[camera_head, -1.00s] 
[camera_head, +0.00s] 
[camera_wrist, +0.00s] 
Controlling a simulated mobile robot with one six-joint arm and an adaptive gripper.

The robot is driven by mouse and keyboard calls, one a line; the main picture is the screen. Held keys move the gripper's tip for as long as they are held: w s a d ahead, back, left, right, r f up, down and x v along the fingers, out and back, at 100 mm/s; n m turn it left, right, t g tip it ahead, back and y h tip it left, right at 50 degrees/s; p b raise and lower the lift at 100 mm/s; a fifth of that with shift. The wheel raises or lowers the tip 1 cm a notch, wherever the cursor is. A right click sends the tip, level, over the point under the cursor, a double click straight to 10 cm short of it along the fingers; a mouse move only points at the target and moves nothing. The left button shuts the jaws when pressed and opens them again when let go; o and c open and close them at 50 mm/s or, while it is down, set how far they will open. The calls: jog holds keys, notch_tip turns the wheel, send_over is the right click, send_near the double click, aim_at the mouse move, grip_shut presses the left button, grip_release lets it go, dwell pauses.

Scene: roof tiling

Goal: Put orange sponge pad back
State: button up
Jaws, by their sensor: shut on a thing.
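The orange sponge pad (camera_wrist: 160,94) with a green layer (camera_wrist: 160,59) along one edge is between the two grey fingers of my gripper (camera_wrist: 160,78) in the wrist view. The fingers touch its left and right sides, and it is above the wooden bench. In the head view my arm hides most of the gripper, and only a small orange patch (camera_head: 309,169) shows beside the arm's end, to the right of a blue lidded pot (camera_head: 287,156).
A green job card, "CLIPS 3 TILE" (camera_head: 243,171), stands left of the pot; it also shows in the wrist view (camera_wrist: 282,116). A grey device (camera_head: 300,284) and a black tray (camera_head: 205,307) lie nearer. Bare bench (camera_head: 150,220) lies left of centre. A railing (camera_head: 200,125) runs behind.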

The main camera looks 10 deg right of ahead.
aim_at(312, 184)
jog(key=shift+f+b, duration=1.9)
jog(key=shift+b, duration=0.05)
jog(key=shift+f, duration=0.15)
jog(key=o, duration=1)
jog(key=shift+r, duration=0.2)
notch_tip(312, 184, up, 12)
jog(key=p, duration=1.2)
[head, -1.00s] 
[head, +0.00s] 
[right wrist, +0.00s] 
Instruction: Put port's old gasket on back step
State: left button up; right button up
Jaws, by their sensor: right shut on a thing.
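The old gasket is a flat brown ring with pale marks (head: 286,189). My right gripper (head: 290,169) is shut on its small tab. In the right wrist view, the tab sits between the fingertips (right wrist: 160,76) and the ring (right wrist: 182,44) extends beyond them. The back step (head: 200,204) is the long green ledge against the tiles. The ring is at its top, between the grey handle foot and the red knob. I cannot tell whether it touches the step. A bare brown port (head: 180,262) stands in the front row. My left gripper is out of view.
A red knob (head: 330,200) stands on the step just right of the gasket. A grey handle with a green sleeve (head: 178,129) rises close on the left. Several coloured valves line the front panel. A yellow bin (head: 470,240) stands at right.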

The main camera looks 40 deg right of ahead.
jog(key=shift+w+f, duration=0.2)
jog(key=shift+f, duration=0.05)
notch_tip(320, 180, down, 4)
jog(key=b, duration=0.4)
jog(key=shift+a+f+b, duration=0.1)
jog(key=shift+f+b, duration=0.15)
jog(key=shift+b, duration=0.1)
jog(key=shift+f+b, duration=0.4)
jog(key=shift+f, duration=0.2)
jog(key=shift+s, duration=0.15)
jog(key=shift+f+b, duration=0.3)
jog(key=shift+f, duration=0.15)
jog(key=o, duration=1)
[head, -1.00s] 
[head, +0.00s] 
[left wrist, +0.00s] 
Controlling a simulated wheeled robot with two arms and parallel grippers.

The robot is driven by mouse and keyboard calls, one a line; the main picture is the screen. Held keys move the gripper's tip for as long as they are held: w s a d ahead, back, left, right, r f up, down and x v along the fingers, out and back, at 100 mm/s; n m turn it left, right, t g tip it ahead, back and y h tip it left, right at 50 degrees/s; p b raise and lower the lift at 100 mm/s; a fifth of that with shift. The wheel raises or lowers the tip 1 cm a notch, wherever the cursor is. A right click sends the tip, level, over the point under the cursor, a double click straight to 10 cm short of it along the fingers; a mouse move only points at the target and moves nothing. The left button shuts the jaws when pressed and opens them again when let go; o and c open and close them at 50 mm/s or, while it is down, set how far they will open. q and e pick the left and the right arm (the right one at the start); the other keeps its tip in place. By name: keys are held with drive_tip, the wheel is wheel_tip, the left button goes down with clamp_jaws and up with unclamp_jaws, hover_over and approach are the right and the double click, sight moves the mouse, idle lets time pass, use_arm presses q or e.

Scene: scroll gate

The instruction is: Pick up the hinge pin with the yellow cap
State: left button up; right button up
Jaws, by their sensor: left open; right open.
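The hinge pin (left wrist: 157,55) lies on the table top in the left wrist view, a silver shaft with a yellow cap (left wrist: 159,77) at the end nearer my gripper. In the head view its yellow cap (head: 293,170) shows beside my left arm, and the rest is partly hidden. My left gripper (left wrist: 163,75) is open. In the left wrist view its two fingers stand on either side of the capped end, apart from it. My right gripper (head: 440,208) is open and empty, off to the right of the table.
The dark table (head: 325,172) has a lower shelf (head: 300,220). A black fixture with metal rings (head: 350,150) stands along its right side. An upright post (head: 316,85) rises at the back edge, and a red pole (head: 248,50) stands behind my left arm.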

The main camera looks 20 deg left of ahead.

# Instruction
Collect each line holding the string "Scene".

# Correct response
Scene: roof tiling
Scene: scroll gate

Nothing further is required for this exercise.